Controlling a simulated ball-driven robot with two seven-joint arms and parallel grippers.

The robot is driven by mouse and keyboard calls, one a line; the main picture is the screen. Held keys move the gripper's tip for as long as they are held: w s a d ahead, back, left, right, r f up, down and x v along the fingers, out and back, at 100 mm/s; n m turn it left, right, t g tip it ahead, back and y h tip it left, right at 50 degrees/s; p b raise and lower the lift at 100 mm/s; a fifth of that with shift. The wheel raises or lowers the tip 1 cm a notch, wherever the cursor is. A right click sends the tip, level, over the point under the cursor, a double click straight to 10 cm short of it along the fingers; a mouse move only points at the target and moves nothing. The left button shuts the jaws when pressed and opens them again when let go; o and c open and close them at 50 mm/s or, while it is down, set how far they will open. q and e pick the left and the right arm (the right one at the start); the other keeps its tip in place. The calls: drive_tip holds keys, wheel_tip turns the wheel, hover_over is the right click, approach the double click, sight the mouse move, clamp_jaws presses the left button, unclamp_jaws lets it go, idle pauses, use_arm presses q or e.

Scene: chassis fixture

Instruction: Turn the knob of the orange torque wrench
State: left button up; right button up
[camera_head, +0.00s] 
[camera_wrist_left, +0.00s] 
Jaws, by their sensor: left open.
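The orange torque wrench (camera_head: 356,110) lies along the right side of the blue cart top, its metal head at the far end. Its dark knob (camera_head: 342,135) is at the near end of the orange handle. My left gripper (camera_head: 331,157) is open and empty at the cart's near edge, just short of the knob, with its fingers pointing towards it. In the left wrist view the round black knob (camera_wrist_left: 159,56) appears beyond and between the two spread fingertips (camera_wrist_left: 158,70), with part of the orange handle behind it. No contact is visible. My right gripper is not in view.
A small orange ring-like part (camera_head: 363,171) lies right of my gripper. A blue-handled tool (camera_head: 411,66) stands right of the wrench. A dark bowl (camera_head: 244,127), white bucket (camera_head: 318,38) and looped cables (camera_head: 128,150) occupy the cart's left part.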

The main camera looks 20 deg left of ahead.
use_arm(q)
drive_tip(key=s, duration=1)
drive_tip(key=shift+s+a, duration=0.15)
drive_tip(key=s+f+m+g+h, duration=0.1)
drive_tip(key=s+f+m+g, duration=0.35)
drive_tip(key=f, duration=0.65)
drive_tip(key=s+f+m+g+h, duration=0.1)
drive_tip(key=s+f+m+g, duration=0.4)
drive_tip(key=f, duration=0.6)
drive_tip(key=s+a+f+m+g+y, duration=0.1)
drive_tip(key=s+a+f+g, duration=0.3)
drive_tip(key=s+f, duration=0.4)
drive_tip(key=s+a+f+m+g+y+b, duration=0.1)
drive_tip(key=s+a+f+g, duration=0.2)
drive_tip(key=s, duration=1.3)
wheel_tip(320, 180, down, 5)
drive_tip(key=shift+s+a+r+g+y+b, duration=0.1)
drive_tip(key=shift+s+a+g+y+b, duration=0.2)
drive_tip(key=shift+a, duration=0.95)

→ **EXERCISE INSTRUCTIONS**
Once more, set down the full listing, verbatim.

→ **FINISHED TASK**
Controlling a simulated ball-driven robot with two seven-joint arms and parallel grippers.

The robot is driven by mouse and keyboard calls, one a line; the main picture is the screen. Held keys move the gripper's tip for as long as they are held: w s a d ahead, back, left, right, r f up, down and x v along the fingers, out and back, at 100 mm/s; n m turn it left, right, t g tip it ahead, back and y h tip it left, right at 50 degrees/s; p b raise and lower the lift at 100 mm/s; a fifth of that with shift. The wheel raises or lowers the tip 1 cm a notch, wherever the cursor is. A right click sends the tip, level, over the point under the cursor, a double click straight to 10 cm short of it along the fingers; a mouse move only points at the target and moves nothing. The left button shuts the jaws when pressed and opens them again when let go; o and c open and close them at 50 mm/s or, while it is down, set how far they will open. q and e pick the left and the right arm (the right one at the start); the other keeps its tip in place. The calls: drive_tip holds keys, wheel_tip turns the wheel, hover_over is the right click, approach the double click, sight the mouse move, clamp_jaws presses the left button, unclamp_jaws lets it go, idle pauses, use_arm presses q or e.

Scene: chassis fixture

Instruction: Turn the knob of the orange torque wrench
State: left button up; right button up
[camera_head, +0.00s] 
[camera_wrist_left, +0.00s] 
Jaws, by their sensor: left open.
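The orange torque wrench (camera_head: 356,110) lies along the right side of the blue cart top, its metal head at the far end. Its dark knob (camera_head: 342,135) is at the near end of the orange handle. My left gripper (camera_head: 331,157) is open and empty at the cart's near edge, just short of the knob, with its fingers pointing towards it. In the left wrist view the round black knob (camera_wrist_left: 159,56) appears beyond and between the two spread fingertips (camera_wrist_left: 158,70), with part of the orange handle behind it. No contact is visible. My right gripper is not in view.
A small orange ring-like part (camera_head: 363,171) lies right of my gripper. A blue-handled tool (camera_head: 411,66) stands right of the wrench. A dark bowl (camera_head: 244,127), white bucket (camera_head: 318,38) and looped cables (camera_head: 128,150) occupy the cart's left part.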

The main camera looks 20 deg left of ahead.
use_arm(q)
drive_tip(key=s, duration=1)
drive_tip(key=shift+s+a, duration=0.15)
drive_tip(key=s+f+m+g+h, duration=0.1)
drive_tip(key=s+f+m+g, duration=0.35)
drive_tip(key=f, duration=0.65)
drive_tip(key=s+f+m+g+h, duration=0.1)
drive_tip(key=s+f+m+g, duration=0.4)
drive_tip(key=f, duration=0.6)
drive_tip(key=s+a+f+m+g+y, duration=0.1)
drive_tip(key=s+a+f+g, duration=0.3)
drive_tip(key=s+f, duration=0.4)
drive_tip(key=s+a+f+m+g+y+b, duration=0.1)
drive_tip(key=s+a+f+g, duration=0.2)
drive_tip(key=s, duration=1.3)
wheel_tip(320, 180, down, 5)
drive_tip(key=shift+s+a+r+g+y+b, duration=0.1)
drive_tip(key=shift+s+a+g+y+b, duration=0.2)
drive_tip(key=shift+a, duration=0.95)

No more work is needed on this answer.